From Loft Crag, all that remains to to start the descent back towards the New Dungeon Ghyll Hotel. Again, thanks to the popularity of the area, the path is wide and easy to follow as it snakes down from Loft Crag to Mark Gate and Dungeon Ghyll Force. Described in Wordsworth’s ‘The Idle Shepherd Boys’, Dungeon Ghyll Force is a stunning 40ft waterfall in a deep ravine that cuts into the side of Harrison Stickle. The best parts are viewed by entering the foot of the ravine and following the stream uphill and is something I’d like to do in the future.

Loft Crag, Thorn Crag and Harrison Stickle

Dungeon Ghyll and Dungeon Ghyll Force

From Dungeon Ghyll Force, a further descent and a quick crossing of the stream leads you to Sticklebarn, a National Trust owned pub that is a particular favourite of mine. Being later in the day we thought it would be rude not to stop for a drink and some food. I’ve always wondered if pub food during a walk always tastes great because it generally is good or your’re that tired that anything tastes good. Sounds like a good Phd thesis to me.

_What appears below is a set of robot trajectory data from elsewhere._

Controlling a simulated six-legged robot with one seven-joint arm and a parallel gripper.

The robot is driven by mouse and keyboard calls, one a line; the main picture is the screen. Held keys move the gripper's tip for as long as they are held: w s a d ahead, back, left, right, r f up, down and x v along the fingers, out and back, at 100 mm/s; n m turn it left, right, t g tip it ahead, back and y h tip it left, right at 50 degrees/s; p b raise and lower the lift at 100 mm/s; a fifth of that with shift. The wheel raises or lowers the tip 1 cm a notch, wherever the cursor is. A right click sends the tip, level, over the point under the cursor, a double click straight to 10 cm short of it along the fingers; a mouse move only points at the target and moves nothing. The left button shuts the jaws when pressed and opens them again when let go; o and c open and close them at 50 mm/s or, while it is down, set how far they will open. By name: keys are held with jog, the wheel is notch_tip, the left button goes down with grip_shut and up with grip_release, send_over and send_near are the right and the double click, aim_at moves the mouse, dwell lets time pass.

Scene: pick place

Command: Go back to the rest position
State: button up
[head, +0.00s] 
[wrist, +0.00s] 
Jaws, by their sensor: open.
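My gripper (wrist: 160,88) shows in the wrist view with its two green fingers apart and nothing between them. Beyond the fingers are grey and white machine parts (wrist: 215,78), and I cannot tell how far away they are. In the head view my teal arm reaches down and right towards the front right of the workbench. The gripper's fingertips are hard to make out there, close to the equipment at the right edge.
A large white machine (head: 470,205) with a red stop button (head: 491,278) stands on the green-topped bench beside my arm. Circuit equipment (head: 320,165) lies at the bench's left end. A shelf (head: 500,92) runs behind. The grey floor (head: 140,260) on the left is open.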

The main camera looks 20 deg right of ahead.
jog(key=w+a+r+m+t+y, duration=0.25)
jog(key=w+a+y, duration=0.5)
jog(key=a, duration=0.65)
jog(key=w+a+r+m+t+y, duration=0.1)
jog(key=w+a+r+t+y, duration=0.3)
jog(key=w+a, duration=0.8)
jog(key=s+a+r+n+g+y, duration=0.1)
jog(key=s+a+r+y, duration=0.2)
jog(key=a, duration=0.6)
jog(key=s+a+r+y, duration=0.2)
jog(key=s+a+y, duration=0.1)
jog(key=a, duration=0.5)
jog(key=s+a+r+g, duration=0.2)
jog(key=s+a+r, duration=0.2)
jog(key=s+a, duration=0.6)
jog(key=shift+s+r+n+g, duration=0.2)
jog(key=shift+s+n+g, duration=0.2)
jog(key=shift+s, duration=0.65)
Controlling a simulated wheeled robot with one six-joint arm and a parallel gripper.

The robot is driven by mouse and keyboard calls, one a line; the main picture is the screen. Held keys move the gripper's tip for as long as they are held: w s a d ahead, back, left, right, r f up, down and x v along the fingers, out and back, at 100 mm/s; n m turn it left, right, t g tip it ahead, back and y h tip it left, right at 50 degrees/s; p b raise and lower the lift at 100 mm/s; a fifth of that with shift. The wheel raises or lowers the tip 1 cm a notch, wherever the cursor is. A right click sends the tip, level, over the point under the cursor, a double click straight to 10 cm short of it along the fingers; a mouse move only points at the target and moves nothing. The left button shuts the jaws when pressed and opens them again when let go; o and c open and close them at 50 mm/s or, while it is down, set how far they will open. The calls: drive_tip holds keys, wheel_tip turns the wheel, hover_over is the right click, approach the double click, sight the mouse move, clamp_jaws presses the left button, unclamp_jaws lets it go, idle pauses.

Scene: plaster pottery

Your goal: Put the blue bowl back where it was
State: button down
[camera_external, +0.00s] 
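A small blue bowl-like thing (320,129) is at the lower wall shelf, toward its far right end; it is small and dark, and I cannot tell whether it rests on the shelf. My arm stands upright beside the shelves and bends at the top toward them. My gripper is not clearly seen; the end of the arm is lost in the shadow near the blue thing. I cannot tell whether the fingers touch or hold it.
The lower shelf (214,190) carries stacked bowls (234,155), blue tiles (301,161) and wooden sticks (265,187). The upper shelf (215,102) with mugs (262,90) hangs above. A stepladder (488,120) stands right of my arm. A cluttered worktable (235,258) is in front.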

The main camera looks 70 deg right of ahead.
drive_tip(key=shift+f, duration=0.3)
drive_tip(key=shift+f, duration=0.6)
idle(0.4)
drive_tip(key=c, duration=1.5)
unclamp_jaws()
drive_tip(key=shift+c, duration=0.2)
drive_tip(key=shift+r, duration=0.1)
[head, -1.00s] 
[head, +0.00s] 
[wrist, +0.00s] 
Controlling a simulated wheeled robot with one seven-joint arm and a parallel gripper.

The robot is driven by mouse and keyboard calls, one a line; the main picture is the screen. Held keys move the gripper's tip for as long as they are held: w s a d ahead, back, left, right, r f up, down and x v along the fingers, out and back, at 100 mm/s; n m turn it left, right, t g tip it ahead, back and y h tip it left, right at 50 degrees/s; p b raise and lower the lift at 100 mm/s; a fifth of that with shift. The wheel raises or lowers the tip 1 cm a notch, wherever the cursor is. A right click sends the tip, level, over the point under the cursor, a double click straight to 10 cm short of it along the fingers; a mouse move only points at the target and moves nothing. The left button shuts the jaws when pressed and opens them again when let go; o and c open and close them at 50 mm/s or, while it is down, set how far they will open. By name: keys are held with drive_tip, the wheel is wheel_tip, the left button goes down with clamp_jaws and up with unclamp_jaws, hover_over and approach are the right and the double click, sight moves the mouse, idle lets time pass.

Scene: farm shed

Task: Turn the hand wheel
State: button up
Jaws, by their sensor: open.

Dungeon Ghyll at the foot of the Langdale Pikes with Side Pike and Pike O’Blisco in the distance
The result of a very enjoyable days walking

The Langdale Pikes are very special indeed and are popular for a very good reason. The offer some excellent, exciting walking and climbing and views to match. I think it’s probably a walk thats well suited to people who are looking for the charms of the Lake District without reaching the serious heights of the high fells. For the more adventurous, Jake’s Rake and Easy Gully on Pavey Ark offer exciting, exposed climbs to the summit.

This is definitely a place to visit again.